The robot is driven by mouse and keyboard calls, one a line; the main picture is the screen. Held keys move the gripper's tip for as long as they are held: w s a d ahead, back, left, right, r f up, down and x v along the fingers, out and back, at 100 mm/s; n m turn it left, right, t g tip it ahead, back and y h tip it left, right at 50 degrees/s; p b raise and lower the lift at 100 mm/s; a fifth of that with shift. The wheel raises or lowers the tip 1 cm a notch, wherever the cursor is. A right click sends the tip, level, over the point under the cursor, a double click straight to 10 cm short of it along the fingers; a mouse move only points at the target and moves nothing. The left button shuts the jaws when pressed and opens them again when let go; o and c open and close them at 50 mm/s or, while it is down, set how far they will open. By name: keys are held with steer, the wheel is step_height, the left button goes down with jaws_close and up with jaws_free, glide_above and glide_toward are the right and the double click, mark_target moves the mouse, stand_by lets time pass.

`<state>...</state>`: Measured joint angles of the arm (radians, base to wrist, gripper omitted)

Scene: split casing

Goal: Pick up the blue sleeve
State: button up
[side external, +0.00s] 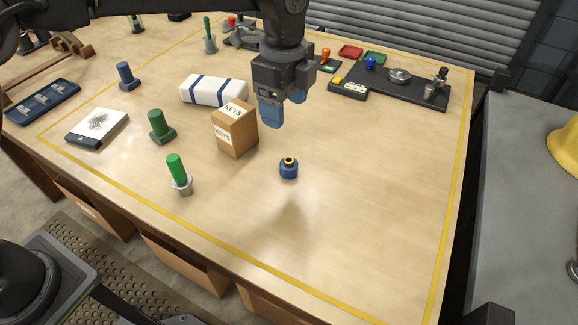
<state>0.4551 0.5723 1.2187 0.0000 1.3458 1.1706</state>
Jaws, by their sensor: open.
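The blue sleeve (288,170) stands upright on the wooden table, right of the cardboard box. It is a short blue cylinder with a yellow ring and a dark centre on top. My gripper (284,112) hangs above and behind it in the picture, pointing down, with blue fingertips. The fingers are apart and nothing shows between them. The gripper is clear of the sleeve and does not touch it.
A cardboard KEYS box (235,130) stands close left of the sleeve. Green parts (160,127) and a green-topped peg in a grey ring (178,172) stand further left. A dark tray (400,82) lies at the back right. The table right of the sleeve is clear.

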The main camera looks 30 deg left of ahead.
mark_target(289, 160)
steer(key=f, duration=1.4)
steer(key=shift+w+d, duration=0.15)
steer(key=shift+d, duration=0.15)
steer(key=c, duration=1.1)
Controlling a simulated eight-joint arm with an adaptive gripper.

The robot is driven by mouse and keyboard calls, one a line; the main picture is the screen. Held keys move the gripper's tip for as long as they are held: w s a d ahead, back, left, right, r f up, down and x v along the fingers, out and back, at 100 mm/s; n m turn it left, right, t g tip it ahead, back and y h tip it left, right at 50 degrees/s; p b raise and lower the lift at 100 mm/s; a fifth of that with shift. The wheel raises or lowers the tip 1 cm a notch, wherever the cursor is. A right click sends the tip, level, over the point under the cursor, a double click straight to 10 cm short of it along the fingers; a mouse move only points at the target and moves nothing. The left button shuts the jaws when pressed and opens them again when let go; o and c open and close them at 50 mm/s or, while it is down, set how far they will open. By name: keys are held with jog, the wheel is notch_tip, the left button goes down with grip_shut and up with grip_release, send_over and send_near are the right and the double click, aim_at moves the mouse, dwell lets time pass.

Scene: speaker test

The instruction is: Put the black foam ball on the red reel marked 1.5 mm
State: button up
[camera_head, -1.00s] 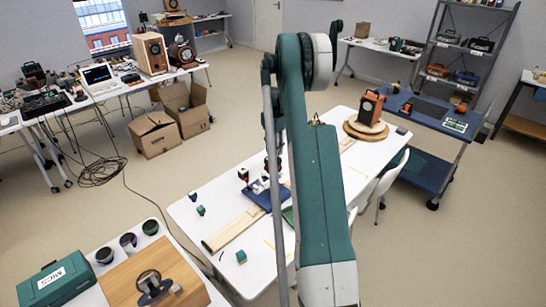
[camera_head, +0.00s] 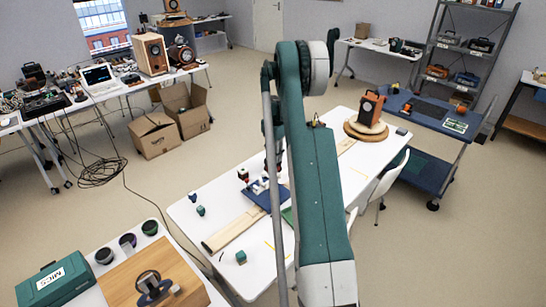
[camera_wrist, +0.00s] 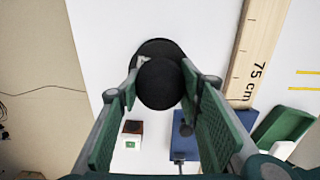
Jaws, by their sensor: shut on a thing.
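In the wrist view, my gripper (camera_wrist: 159,85) has one green-padded finger on each side of the black foam ball (camera_wrist: 160,84) and is shut on it. A larger dark round thing (camera_wrist: 153,46) shows behind the ball, with a small pale patch at its left. I cannot tell what it is or whether the ball touches it. In the head view my arm hides the gripper and the ball. A small dark thing with red on it (camera_head: 243,174) stands on the white table. I cannot make out a 1.5 mm mark or clearly identify the red reel.
A wooden ruler marked 75 cm (camera_wrist: 254,50) lies at the right in the wrist view. A small cube with a brown top (camera_wrist: 131,134), a blue board (camera_wrist: 184,145) and a green tray (camera_wrist: 282,130) are nearby.

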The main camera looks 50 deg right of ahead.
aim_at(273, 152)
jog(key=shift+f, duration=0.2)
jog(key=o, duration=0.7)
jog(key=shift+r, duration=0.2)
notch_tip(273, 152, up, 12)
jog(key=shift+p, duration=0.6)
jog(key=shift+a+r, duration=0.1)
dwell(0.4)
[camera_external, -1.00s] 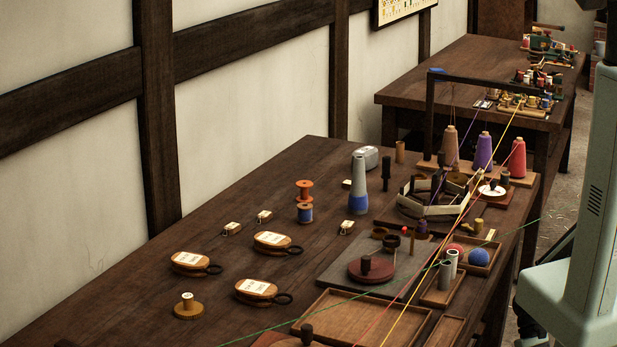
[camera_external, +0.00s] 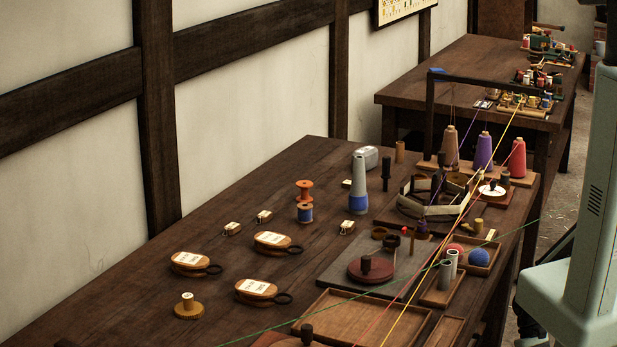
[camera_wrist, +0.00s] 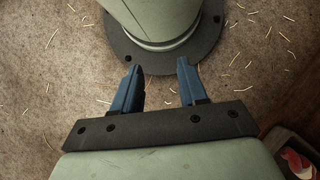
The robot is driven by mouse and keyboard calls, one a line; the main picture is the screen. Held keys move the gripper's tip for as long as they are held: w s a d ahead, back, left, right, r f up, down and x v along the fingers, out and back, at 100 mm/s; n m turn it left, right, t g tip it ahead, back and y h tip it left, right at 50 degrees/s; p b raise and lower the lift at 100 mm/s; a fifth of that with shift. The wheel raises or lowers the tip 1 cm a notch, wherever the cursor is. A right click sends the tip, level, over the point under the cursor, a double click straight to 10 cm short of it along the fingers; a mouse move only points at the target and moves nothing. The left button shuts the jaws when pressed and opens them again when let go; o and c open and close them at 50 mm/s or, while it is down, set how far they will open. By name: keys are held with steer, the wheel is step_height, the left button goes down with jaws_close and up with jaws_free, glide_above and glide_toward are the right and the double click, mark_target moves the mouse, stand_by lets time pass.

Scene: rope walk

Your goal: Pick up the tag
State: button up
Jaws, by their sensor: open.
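Several small cream-topped pieces that look like tags lie on the dark table in the external view. One (camera_external: 232,229) is left of centre, another (camera_external: 264,217) is just behind it, and a third (camera_external: 347,227) is farther right. I cannot tell which is the task's tag. Oval wooden blocks (camera_external: 189,262) with white labels and dark loops lie nearer the front. My gripper (camera_wrist: 158,70) shows in the wrist view, its blue fingers apart with nothing between them. It faces the floor and my own base, away from the table. The external view does not show it.
A grey cone with a blue band (camera_external: 359,186) and stacked spools (camera_external: 304,200) stand behind the small pieces. A wooden tray (camera_external: 330,298) and a grey board (camera_external: 335,262) are at the right. Coloured threads (camera_external: 436,265) run diagonally over them. The table's left side is mostly clear.

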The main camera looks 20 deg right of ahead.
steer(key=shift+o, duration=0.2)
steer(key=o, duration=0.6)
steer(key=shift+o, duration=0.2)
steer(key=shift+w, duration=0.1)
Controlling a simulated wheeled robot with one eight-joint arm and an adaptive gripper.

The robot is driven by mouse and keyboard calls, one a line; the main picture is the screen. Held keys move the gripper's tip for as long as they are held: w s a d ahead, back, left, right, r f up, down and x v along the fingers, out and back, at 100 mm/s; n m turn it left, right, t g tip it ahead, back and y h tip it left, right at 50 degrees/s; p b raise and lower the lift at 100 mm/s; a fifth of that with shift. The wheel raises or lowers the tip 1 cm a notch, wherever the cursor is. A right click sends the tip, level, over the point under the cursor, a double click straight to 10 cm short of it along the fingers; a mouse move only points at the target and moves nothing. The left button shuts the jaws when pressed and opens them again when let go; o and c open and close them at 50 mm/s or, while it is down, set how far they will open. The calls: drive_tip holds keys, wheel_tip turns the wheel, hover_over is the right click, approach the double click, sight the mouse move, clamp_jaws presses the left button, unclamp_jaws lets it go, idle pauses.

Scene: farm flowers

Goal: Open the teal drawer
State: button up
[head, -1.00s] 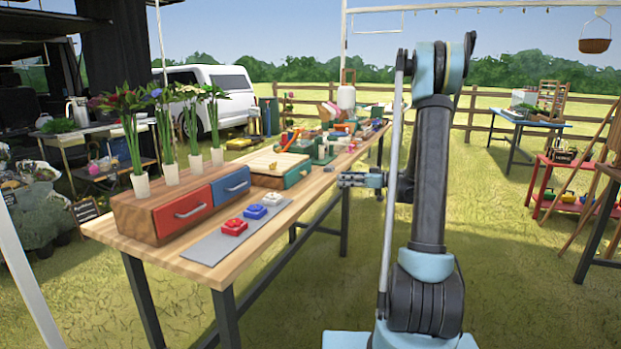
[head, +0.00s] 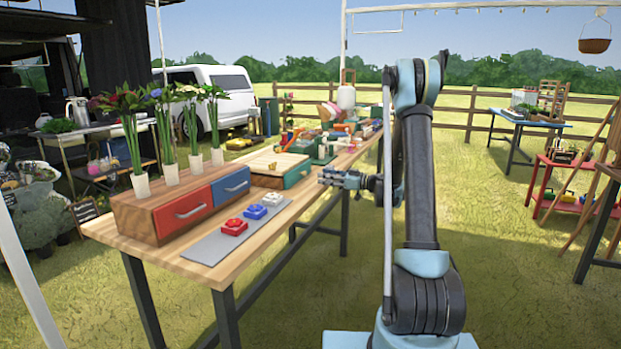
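The teal drawer (head: 297,176) is the front of a low wooden box (head: 268,180) with a pale top, on the long wooden table. It looks shut, flush with the box. A small handle shows on its front, partly hard to make out. My gripper (head: 325,176) is just right of the teal drawer front, pointing left at it, with a small gap between them as seen here. The fingers are too small to tell whether they are open or shut.
Left of it stands a wooden box with a red drawer (head: 183,210) and a blue drawer (head: 231,186), with vases of flowers on top. Red, blue and white buttons (head: 255,211) lie on a grey mat in front. Tools and containers crowd the table behind.

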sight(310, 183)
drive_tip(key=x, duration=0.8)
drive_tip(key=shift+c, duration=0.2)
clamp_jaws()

> To be done: Lines holding the word "joint" in the entries above are the ones to pull out. Copy them all.

> Response to the exercise:
`<state>...</state>`: Measured joint angles of the arm (radians, base to wrist, gripper omitted)
Controlling a simulated eight-joint arm with an adaptive gripper.
Controlling a simulated wheeled robot with one eight-joint arm and an adaptive gripper.

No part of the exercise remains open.